Senator Earl provided some other background information about the coalition. He explained that the organization was formed with 10 former faculty senate presidents on the steering committee. Periodic meetings occurred in Chicago and Indianapolis. Membership is not defined and there is no budget or legal structure; however, the NCAA and the AAUP have consulted with the group and a leadership role is developing. Senator Earl said that the faculty voice is increased with each school that endorses the framework, and there are currently 40 schools that consider themselves members. Stanford had already endorsed the framework and Rutgers is at the same stage as the UO. Senator Earl noted that real reform takes time, so using several senate meetings to come to a decision is acceptable with him. The goal is to have a majority of Division 1-A schools affirming this framework by the end of the 2003/2004 academic-year.

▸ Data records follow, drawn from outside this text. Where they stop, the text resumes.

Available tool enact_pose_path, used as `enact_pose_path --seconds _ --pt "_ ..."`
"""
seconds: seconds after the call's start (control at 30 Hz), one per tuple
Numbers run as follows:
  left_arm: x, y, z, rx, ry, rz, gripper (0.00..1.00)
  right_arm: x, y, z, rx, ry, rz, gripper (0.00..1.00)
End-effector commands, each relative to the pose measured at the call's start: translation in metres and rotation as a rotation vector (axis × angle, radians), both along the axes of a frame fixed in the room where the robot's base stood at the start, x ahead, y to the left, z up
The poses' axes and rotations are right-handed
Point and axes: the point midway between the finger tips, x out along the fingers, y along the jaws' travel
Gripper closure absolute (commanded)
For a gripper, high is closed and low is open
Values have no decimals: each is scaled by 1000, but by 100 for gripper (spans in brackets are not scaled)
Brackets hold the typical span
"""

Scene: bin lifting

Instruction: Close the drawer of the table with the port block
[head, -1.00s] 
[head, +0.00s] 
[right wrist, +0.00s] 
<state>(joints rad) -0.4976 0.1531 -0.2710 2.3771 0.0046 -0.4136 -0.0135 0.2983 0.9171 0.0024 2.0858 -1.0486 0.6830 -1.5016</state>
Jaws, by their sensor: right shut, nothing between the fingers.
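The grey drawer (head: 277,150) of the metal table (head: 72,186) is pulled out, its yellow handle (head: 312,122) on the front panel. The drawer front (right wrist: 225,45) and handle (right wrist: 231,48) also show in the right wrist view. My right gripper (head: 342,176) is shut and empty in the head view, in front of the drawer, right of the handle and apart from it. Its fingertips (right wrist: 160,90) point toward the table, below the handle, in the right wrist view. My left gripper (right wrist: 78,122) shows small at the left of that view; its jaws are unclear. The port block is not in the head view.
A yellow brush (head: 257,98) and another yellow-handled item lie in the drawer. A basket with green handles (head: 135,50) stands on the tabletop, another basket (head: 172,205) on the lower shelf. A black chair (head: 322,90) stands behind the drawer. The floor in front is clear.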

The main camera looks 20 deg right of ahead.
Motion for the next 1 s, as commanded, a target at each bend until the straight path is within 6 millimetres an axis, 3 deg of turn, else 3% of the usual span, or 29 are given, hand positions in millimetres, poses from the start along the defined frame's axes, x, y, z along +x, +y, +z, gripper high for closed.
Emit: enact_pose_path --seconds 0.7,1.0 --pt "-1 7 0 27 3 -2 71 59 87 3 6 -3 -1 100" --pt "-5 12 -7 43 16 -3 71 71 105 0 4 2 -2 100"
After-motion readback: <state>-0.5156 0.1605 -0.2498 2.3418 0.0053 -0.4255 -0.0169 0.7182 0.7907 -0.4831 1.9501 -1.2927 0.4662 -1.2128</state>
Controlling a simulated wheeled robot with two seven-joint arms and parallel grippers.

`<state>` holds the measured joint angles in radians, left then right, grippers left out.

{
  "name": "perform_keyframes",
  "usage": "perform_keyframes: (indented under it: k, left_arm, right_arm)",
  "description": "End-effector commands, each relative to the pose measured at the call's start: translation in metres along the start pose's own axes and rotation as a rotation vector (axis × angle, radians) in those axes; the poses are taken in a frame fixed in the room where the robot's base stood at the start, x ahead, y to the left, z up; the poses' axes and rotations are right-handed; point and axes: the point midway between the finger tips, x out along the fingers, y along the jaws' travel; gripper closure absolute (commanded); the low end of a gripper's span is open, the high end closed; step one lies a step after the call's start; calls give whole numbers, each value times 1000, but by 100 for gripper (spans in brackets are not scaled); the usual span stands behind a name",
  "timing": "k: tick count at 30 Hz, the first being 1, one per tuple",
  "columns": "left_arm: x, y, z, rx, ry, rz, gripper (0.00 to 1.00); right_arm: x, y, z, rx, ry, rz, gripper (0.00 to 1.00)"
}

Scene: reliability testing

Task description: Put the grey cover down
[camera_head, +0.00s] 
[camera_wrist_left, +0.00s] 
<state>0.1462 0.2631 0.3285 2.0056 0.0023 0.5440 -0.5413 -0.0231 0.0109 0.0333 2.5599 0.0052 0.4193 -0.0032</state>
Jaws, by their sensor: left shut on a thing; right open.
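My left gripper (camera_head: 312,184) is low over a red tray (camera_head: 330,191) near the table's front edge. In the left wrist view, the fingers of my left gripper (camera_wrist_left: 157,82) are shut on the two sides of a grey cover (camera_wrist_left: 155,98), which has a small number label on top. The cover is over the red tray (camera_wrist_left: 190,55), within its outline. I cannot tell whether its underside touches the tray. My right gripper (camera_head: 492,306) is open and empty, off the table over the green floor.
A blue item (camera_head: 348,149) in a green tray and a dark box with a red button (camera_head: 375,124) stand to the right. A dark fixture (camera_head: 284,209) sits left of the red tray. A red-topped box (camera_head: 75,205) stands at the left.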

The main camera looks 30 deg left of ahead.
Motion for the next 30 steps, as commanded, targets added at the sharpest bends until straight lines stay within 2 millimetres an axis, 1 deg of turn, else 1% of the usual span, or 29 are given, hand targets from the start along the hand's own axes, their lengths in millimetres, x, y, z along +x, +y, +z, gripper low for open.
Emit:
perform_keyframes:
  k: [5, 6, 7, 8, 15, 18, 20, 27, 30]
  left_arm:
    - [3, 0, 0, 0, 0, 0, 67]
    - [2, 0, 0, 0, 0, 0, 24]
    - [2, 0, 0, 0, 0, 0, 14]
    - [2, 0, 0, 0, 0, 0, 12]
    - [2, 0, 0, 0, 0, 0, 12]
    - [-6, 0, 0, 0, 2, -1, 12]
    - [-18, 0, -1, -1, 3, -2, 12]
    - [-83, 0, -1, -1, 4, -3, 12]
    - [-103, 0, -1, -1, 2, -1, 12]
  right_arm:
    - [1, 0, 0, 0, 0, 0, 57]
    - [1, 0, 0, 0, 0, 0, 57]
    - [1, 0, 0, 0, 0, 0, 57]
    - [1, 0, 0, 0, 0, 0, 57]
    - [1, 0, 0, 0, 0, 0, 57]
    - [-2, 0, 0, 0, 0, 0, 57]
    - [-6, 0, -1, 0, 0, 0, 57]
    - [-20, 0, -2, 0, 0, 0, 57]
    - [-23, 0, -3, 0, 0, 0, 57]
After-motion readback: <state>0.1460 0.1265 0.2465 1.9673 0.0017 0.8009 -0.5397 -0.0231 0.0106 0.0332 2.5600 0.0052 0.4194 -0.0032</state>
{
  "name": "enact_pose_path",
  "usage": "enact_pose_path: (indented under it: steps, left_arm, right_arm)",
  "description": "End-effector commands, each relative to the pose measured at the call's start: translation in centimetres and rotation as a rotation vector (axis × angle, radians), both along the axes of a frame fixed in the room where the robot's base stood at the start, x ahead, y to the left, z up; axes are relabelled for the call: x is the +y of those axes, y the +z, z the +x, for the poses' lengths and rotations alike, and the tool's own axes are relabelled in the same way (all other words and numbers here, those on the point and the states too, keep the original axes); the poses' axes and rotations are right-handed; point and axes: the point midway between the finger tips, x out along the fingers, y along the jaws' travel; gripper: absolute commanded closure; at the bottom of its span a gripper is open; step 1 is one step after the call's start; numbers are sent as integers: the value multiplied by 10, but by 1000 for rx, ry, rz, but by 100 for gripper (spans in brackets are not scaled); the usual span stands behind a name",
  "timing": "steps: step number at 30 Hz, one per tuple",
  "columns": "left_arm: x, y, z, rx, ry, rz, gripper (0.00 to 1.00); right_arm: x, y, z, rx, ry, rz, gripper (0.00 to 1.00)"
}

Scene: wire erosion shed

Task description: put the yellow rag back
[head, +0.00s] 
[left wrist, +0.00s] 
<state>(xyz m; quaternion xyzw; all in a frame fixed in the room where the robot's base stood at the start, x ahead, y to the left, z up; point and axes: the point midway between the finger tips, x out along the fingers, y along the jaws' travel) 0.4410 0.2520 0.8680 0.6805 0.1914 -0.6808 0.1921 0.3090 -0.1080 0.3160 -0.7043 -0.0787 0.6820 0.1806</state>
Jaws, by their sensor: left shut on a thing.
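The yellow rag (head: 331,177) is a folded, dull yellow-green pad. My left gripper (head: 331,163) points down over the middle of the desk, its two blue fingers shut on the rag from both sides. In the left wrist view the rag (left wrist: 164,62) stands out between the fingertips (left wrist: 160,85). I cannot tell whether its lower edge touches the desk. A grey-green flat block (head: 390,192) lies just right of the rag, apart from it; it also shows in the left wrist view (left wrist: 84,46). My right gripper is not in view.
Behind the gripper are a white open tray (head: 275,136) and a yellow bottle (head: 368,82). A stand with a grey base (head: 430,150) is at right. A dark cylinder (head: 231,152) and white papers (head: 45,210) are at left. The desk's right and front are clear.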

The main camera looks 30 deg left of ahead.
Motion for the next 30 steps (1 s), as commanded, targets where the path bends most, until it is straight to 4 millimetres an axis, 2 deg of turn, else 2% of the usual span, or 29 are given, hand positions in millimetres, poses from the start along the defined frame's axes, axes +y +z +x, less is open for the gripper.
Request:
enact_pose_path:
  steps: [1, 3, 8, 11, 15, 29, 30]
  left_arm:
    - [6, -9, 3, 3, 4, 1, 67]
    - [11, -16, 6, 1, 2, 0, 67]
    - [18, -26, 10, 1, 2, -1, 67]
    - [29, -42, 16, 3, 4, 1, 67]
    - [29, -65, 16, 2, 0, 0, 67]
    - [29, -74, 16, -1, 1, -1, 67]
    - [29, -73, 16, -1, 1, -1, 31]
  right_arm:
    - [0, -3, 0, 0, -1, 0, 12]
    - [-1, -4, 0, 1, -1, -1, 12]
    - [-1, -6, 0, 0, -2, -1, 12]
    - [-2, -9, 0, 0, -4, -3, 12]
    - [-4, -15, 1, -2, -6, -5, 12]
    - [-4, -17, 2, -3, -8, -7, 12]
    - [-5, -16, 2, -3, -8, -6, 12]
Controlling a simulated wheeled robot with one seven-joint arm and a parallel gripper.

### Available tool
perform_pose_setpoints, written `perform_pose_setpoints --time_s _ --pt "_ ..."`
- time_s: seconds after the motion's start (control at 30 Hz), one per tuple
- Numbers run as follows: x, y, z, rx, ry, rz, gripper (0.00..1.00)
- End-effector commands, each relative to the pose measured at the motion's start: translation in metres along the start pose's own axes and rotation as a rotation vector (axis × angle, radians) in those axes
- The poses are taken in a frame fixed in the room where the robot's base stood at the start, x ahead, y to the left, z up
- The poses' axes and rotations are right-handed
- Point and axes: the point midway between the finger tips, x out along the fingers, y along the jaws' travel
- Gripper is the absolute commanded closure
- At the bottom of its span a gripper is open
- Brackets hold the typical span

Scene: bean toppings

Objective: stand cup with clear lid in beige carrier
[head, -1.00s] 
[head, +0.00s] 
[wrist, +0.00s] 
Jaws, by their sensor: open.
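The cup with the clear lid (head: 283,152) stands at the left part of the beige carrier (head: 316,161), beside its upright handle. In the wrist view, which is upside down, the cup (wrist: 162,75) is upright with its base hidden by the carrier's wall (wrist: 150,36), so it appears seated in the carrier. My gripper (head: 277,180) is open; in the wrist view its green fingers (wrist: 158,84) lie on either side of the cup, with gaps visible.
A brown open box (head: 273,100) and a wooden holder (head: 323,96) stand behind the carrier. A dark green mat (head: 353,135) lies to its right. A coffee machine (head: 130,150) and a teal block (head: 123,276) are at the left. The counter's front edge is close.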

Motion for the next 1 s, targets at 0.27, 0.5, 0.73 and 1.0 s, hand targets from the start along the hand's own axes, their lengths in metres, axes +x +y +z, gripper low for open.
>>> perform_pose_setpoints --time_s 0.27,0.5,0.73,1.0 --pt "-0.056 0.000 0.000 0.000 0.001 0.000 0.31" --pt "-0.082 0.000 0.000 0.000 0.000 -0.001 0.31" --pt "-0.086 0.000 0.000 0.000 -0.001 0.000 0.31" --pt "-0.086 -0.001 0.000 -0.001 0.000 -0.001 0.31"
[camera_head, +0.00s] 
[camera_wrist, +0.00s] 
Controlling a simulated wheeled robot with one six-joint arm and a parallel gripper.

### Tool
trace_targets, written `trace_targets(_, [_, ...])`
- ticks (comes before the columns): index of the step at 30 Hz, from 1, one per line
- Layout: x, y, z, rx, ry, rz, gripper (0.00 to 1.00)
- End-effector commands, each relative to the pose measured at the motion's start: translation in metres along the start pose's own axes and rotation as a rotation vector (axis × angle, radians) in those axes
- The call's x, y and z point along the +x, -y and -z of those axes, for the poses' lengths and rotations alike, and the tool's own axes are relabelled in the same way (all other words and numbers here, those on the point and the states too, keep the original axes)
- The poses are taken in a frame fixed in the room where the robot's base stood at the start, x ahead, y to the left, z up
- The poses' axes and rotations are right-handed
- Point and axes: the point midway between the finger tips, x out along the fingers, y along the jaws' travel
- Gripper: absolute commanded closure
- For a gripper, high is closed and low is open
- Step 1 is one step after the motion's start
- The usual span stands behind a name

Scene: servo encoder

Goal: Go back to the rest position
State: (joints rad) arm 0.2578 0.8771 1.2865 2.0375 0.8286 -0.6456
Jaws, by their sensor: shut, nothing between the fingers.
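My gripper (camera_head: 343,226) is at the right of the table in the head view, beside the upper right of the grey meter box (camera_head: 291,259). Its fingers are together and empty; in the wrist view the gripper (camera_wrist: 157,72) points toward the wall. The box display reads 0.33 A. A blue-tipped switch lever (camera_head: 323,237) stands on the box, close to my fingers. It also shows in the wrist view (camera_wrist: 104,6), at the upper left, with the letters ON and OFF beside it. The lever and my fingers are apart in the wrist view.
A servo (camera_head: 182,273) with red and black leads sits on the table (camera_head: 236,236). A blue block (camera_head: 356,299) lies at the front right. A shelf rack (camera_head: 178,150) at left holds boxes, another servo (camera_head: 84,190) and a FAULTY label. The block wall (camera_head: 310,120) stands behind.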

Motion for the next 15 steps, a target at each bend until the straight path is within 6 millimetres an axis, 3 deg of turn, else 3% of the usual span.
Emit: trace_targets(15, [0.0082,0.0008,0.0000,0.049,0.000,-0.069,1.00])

Senator Cogan asked what actual result would come from endorsing the framework. Senator Earl responded there seems to be momentum to standardize and develop guidelines from faculty perspectives. In the case of the coalition, workshops with as many as 60 schools represented, have talked about the structure of athletic committees and the need for a national faculty standard. He noted that the University of Oregon is almost a best practices school having already achieved perhaps 99% of the framework’s ideal. The UO has a clean athletic department with high standards and responsible faculty oversight. In terms of the reforms the coalition is proposing, the UO is very close. Senator Psaki concluded the discussion with a question wondering what the UO would lose (financially) if it does not support the framework.




With the hour growing later and the business concluded, Senate President Bowditch adjourned the meeting at 4:57 p.m.